Unlike owners of dedicated MP3 players, Nokia users will also be able to download tracks wirelessly onto their handsets and transfer them to computer for storage or burning onto a CD.

At a news conference on the first day of the 3GSM World Congress, a major mobile industry gathering on the French Riviera, the company also unveiled a new 3G phone with an integrated music player and high-quality stereo output.

Mobile phone makers and networks are looking for ways to boost their revenue as it becomes more difficult to find new customers on saturated industrialised markets and even in some developing countries.

Free voice calls over the Web, which could soon be possible with mobiles - Motorola and Internet phone company Skype Technologies SA have just teamed up to explore that possibility - pose a further threat to revenues, forcing mobile operators to look to entertainment and data services for their future profitability.

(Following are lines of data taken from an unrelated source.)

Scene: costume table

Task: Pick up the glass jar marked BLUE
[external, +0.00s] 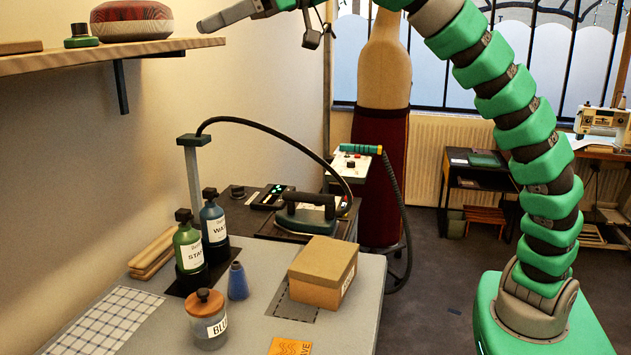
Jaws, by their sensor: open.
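The glass jar (207,328) stands upright on the grey table at the front. It has a round brown lid with a knob and a white label on which "BLU" can be read; the label's end is turned out of sight. My gripper (212,21) is high at the top left, by the right end of the wall shelf, well above the jar and apart from it. It is open, and nothing shows in it; its fingers are small and hard to make out.
Behind are a green bottle (188,248) and a blue bottle (214,222). A cardboard box (322,270) sits to the right, a checked cloth (105,318) to the left. The wall shelf (95,59) overhangs the left side.

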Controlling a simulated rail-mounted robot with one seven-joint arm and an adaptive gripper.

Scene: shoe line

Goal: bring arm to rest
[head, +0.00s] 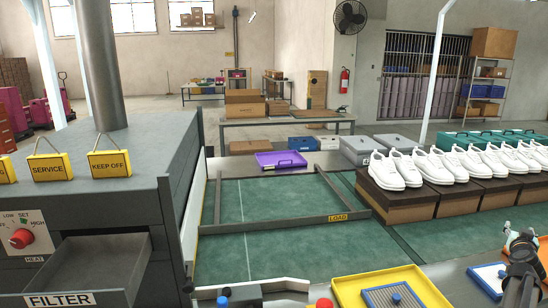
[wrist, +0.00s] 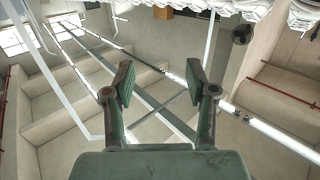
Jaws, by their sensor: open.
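My gripper (wrist: 160,84) is open in the wrist view, its two dark green fingers apart with nothing between them. Behind the fingers I see walls, beams and windows. The fingers cannot be made out there.
White shoes (head: 437,165) stand in a row on brown boxes (head: 406,207) at the right. A LOAD frame (head: 290,222) lies on the green belt (head: 270,260). A yellow tray (head: 350,287) is at the front. A grey machine (head: 130,165) with an open FILTER drawer (head: 70,298) fills the left.

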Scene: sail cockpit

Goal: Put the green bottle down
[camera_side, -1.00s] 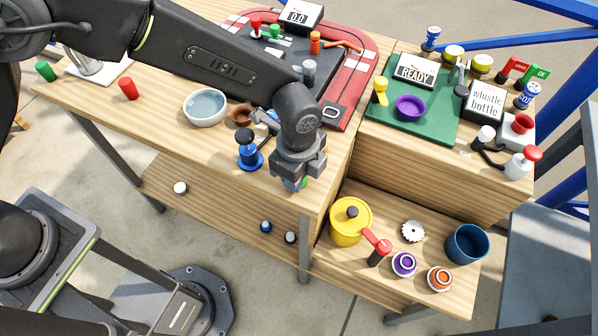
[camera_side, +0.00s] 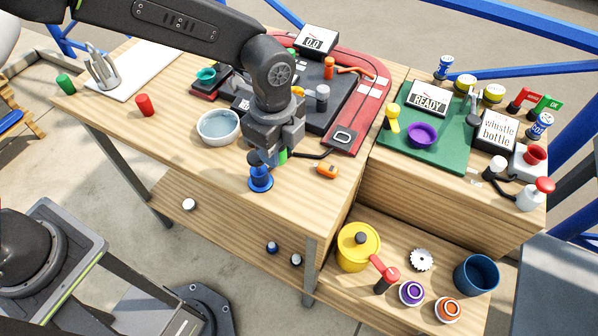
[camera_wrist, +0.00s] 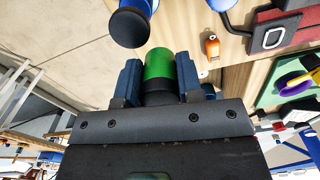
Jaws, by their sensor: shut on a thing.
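My gripper (camera_side: 280,152) is over the front part of the wooden table, shut on the green bottle. In the wrist view my gripper (camera_wrist: 158,82) has its blue fingers on both sides of the bottle (camera_wrist: 158,64), which shows a green body and a dark band nearer the gripper. In the side view only a small green part of the bottle (camera_side: 283,156) shows below the fingers; the rest is hidden. I cannot tell whether its bottom touches the table.
A blue stand (camera_side: 260,182) is close beside the gripper on the left. A small orange thing (camera_side: 327,170) lies to the right, with a black cable near it. A bowl of water (camera_side: 218,127) stands farther left. Bare wood (camera_side: 292,200) lies toward the front edge.

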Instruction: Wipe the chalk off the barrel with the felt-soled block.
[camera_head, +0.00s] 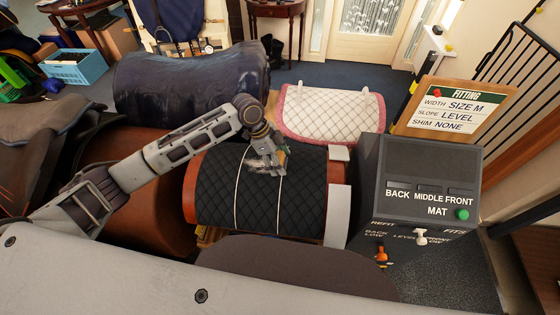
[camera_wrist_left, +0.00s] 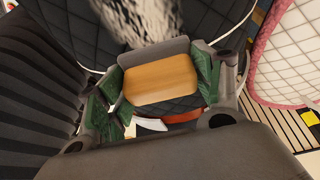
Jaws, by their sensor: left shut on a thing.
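The barrel (camera_head: 213,195) lies on its side in the middle of the head view, covered by a black quilted pad with two pale lines across it. My left gripper (camera_head: 268,162) is over the pad's upper middle. In the left wrist view the gripper's green-padded fingers are shut on the block (camera_wrist_left: 160,80), which has a tan wooden top. A whitish chalk patch (camera_wrist_left: 140,18) shows on the black quilting just beyond the block. My right gripper is not in view.
A grey console (camera_head: 415,180) with labels and a green button stands right of the barrel. A fitting board (camera_head: 457,108) stands behind it. A white quilted pad with pink edging (camera_head: 330,112) and a dark, shiny covered barrel (camera_head: 190,80) are behind. A brown barrel lies left, under my arm.

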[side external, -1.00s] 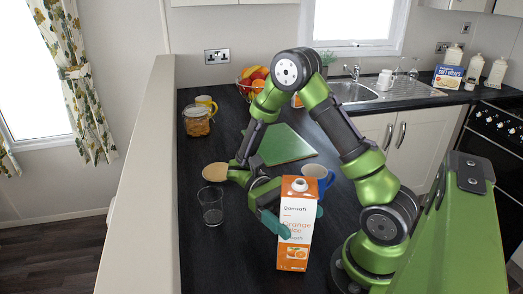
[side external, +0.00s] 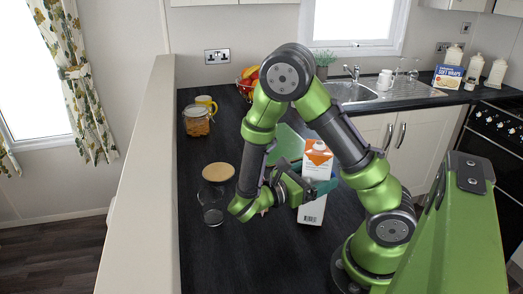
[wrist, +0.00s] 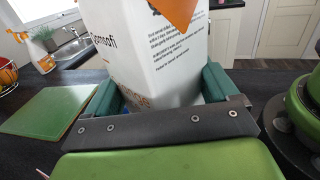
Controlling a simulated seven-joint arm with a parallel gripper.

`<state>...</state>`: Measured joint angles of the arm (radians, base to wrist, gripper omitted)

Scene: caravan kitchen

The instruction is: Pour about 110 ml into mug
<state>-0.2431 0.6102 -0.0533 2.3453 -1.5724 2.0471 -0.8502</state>
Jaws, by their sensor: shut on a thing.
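An orange-and-white juice carton (side external: 314,208) is in my gripper (side external: 317,187), near the middle of the counter in the side view. It looks about upright, with its barcode side towards the camera. I cannot tell whether its base touches the counter. In the wrist view the carton (wrist: 160,62) stands between the two teal fingers of my gripper (wrist: 160,92), which are shut on it. The blue mug is largely hidden behind the carton and gripper. A yellow mug (side external: 208,103) stands at the back left.
An empty-looking glass (side external: 212,206) stands left of my gripper, near a round wooden lid or coaster (side external: 218,172). A green board (side external: 289,143) lies behind the carton. A jar (side external: 196,122) is back left. The front counter is clear.

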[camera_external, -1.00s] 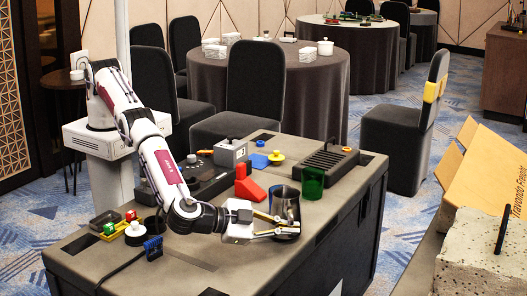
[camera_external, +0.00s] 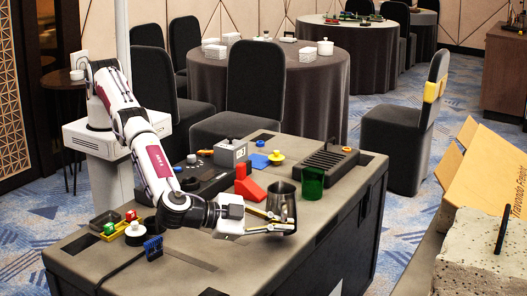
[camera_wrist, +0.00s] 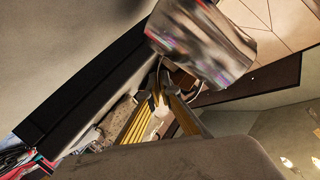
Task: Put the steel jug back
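The steel jug (camera_external: 281,200) is a shiny metal vessel near the right part of the case top, just left of a green cup. My gripper (camera_external: 276,222) reaches it from the left, with its yellow-lined fingers at the jug's near side. In the wrist view the jug (camera_wrist: 205,42) fills the upper middle, and its curved handle lies at the tips of my gripper (camera_wrist: 165,92). The fingers appear closed on the handle, though the exact contact is small and partly hidden. The jug looks slightly raised above the case top.
The green cup (camera_external: 312,184) stands close right of the jug. The case top's front middle is mostly clear.

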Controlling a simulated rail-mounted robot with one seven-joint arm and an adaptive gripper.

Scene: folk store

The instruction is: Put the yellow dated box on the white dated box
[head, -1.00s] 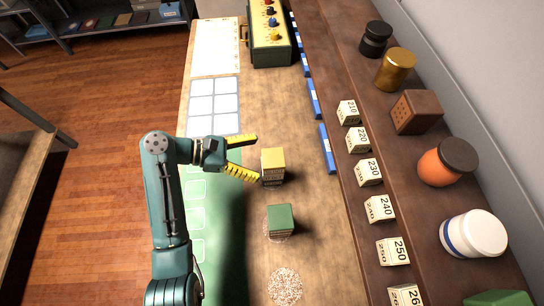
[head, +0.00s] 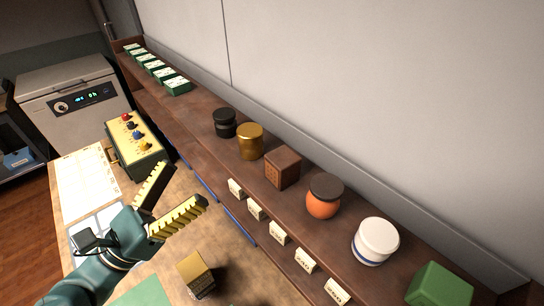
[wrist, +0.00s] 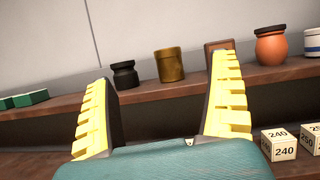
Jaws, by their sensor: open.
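A yellow box (head: 193,268) sits on the wooden bench at the bottom of the head view. Below its plain upper part is a lower part with print (head: 203,288); I cannot tell clearly whether this is a separate white dated box under it. My gripper (head: 178,188) is open and empty, with yellow ribbed fingers, up and to the left of the box and apart from it. In the wrist view my gripper (wrist: 160,75) faces the shelf with nothing between the fingers. The yellow box is not in the wrist view.
The shelf behind the bench holds black (head: 224,123), gold (head: 250,141), brown (head: 283,167), orange (head: 323,197) and white (head: 376,241) containers. Small white numbered blocks (head: 279,233) line its lower step. A control box (head: 135,146) with coloured knobs stands at the bench's back.

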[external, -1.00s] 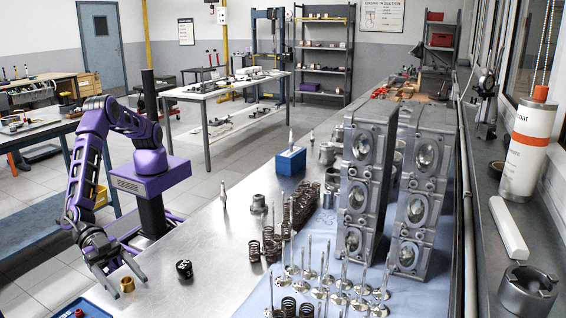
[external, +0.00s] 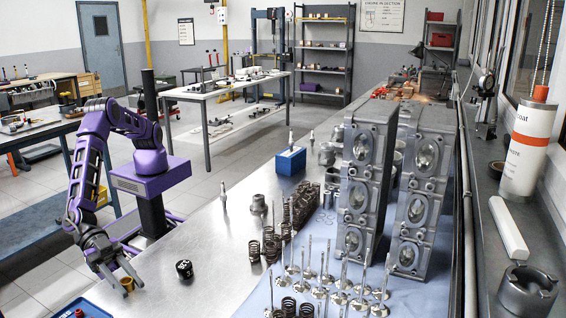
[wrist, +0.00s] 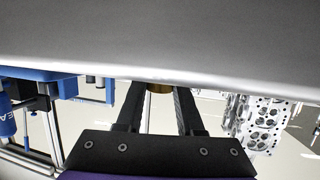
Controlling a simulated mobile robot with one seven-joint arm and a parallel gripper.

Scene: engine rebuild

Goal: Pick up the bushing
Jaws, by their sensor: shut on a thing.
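The bushing (external: 126,284) is a small brass-coloured ring at the near left part of the steel bench top. My gripper (external: 131,288) reaches down to it, with one finger on each side, shut on it. In the wrist view, a strip of the bushing (wrist: 160,87) shows between the ends of the two dark fingers of my gripper (wrist: 159,92). The rest of the bushing is hidden there. I cannot tell whether it touches the bench or is just above it.
A small black cylindrical part (external: 184,269) stands just right of my gripper. A blue tray (external: 88,309) is at the bottom left. Valves (external: 340,290), springs (external: 268,243) and cylinder heads (external: 362,190) stand farther right.

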With high-speed 3G networks now widespread, companies like Nokia hope demand for pricier, more sophisticated phones and airtime will be spurred by new features from wireless gaming and instant messaging to pay-TV and remote banking services.

The uptake of 3G phones last year fell short of earlier predictions, but it said on Monday it still expects the number of people using them to reach 70 million people at the end of this year from 16 million in December 2004.

The company unveiled on Monday a phone that has a music player delivering high-quality audio through a stereo output as well as a new application that organises music tracks into iPod-style play-lists. With up to a gigabyte of storage - or a quarter of the Apple iPod Mini's capacity - it can hold more music than many of the flash-based mp3 players currently on the market.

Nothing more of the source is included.